When teams think about scaling, the instinct is to add.

More process. More roles. More tools. More frameworks.

Some of that is necessary.

But in my experience, the hardest part of scaling product isn't adding. It's unlearning.

Practices that worked at small scale become liabilities at larger scale:

  • Informal decision-making stops scaling

  • Heroic individual effort creates hidden risk

  • Speed without structure turns into rework

I worked with a team that had scaled from 5 to 40 people. They were proud of their "no meetings" culture. Decisions happened fast in Slack. Everyone just figured it out.

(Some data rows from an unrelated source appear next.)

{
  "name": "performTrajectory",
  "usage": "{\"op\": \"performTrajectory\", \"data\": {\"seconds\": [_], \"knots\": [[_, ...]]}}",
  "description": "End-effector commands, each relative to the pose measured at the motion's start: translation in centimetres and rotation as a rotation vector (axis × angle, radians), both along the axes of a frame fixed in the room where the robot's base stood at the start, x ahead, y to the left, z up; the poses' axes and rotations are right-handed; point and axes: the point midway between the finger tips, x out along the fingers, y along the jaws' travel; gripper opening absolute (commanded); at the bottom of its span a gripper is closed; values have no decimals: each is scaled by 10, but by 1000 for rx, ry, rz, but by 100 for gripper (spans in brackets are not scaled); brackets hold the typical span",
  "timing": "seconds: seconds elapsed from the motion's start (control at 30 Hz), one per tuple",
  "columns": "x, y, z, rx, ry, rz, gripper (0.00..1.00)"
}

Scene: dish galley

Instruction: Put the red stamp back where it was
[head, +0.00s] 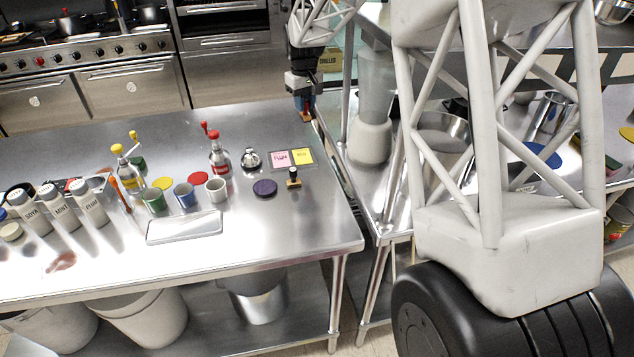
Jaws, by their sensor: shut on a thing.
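My gripper (305,106) hangs at the far right corner of the metal table, fingers pointing down. It is shut on a small thing with some red showing, which looks like the red stamp (308,103). The fingers hide most of it, and I cannot tell whether it touches the table. Another stamp with a black handle and a pale base (293,178) stands upright on the table, nearer the front.
A purple disc (265,188), a silver bell (251,159) and a red-topped bottle (219,160) stand left of the cards. Several cups and shakers stand farther left, behind and beside a silver tray (184,227). The table's front right is clear.

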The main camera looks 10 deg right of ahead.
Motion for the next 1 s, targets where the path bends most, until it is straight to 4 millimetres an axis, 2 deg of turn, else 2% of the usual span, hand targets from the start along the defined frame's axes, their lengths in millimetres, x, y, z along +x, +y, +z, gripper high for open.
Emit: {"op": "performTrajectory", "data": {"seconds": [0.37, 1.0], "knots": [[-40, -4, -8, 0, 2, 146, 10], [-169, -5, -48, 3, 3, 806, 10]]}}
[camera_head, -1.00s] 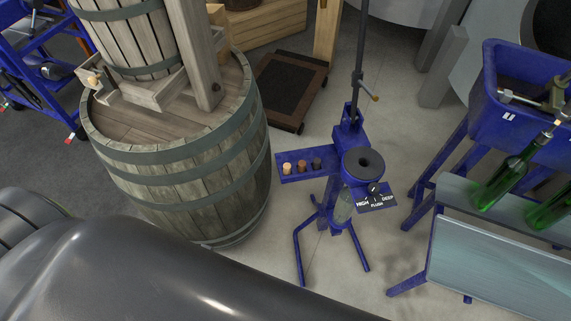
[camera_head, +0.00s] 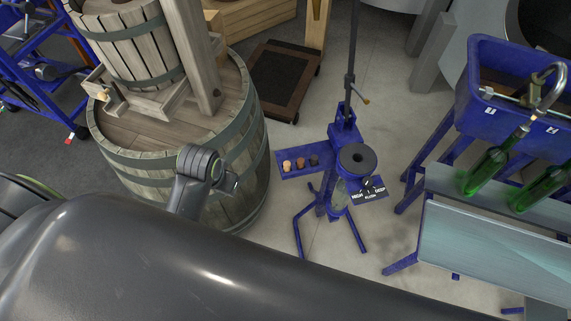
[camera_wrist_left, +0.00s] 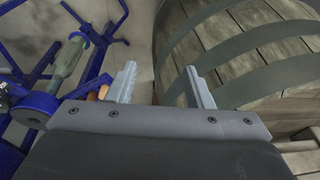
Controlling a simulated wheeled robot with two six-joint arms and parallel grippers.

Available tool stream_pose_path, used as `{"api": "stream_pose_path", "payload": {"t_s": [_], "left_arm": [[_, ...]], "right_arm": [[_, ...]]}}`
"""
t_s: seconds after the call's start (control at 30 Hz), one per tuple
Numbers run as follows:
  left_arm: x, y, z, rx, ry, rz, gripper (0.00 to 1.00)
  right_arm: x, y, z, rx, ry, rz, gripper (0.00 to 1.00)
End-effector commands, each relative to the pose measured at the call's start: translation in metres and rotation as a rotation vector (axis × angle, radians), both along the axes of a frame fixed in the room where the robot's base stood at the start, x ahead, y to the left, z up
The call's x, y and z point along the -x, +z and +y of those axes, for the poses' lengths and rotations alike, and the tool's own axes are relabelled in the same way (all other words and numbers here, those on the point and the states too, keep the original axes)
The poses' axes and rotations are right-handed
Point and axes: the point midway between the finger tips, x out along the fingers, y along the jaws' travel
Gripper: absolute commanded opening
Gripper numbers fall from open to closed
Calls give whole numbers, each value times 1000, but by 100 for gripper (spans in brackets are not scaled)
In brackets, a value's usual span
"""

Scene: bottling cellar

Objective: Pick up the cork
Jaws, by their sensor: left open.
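Three corks sit in a row on the blue tray (camera_head: 296,174) of the corking stand in the head view: a pale cork (camera_head: 287,165), a brown cork (camera_head: 301,162) and a dark cork (camera_head: 314,160). Which one is meant I cannot tell. My left gripper (camera_wrist_left: 162,86) is open and empty in the left wrist view, with the barrel beyond its fingers. Brownish cork shapes (camera_wrist_left: 99,92) show beside its left finger, partly hidden by the gripper. In the head view my left wrist is in front of the barrel, left of the tray. My right gripper is not seen.
The large barrel (camera_head: 150,164) stands left of the corking stand (camera_head: 341,133), which holds a clear bottle (camera_wrist_left: 70,60). Green bottles (camera_head: 487,170) lie at a blue filling trough (camera_head: 485,100) on the right. The floor between stand and trough is mostly free.

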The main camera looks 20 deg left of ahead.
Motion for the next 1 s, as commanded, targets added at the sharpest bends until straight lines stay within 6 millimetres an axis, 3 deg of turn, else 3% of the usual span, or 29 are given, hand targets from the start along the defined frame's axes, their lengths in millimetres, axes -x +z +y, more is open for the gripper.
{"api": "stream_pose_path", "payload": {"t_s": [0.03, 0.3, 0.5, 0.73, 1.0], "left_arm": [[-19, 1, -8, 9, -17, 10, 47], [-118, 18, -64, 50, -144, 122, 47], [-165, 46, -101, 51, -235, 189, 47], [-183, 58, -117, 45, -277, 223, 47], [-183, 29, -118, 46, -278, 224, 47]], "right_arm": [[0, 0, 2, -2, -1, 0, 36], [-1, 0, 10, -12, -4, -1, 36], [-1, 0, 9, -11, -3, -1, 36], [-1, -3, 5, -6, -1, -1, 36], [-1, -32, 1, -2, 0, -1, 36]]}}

At 5 people, that worked. At 40, it was chaos. Decisions were made in threads nobody saw. Context was lost. Teams duplicated work because nobody knew what others were doing.

The fix wasn't adding meetings for the sake of it. It was recognising that "no meetings" had become a liability, not an asset. They needed to unlearn the habit that got them here.

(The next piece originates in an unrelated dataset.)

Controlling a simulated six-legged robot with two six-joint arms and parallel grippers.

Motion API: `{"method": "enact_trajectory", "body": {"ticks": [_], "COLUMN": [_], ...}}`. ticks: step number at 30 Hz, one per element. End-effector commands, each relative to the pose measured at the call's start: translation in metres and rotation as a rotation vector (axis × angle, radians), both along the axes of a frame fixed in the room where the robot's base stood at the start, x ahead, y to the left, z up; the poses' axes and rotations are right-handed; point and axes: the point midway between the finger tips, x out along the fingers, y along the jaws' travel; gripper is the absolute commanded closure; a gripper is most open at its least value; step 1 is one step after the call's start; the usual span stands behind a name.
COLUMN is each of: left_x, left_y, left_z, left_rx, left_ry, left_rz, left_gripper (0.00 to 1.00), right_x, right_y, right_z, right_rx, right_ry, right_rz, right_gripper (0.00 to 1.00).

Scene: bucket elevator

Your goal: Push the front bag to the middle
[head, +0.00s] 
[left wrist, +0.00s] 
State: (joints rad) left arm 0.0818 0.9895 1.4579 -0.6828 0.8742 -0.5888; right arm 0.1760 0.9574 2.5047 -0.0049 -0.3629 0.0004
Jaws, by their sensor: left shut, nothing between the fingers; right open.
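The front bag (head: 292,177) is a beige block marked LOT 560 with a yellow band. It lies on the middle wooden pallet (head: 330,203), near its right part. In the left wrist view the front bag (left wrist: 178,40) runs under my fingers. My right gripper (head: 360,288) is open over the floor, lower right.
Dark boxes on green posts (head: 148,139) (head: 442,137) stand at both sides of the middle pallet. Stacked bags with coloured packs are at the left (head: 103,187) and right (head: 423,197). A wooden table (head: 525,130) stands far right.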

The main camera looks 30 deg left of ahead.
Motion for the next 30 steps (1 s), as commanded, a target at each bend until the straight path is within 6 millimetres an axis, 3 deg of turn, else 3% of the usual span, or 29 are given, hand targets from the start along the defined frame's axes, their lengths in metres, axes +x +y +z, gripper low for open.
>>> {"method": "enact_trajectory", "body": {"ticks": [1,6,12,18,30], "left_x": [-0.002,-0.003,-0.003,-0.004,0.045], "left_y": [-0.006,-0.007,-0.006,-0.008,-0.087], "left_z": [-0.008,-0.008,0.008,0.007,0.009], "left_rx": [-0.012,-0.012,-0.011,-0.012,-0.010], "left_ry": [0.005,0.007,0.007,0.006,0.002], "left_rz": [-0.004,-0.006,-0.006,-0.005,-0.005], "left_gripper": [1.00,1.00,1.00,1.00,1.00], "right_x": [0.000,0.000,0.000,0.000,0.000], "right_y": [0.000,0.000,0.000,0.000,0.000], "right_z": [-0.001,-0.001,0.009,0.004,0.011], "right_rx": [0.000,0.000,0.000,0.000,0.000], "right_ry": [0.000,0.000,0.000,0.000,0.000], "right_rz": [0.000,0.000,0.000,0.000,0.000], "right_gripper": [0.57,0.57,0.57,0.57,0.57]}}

Unlearning is uncomfortable because it challenges identity.

Teams are proud of what got them here. "We move fast." "We don't do bureaucracy." "We trust people to figure it out."

Letting go of those habits can feel like admitting they were wrong, even when they were simply right for a different phase.

Another reason unlearning is hard is that the costs are delayed.

You don't feel the impact immediately. Things still work, until they don't. By the time friction is visible, behaviours are already embedded.

Scaling product well often requires:

  • Making implicit decisions explicit

  • Replacing individual judgement with shared principles

  • Trading speed in one area for leverage across many

  • Accepting that what felt like freedom now feels like chaos

None of that looks like progress in the short term.

But it creates room for growth that doesn't collapse under its own weight.

For me, the biggest scaling shifts came not from adding new mechanisms, but from letting go of habits that no longer served the system.

Growth isn't just building new muscle. It's shedding what no longer fits.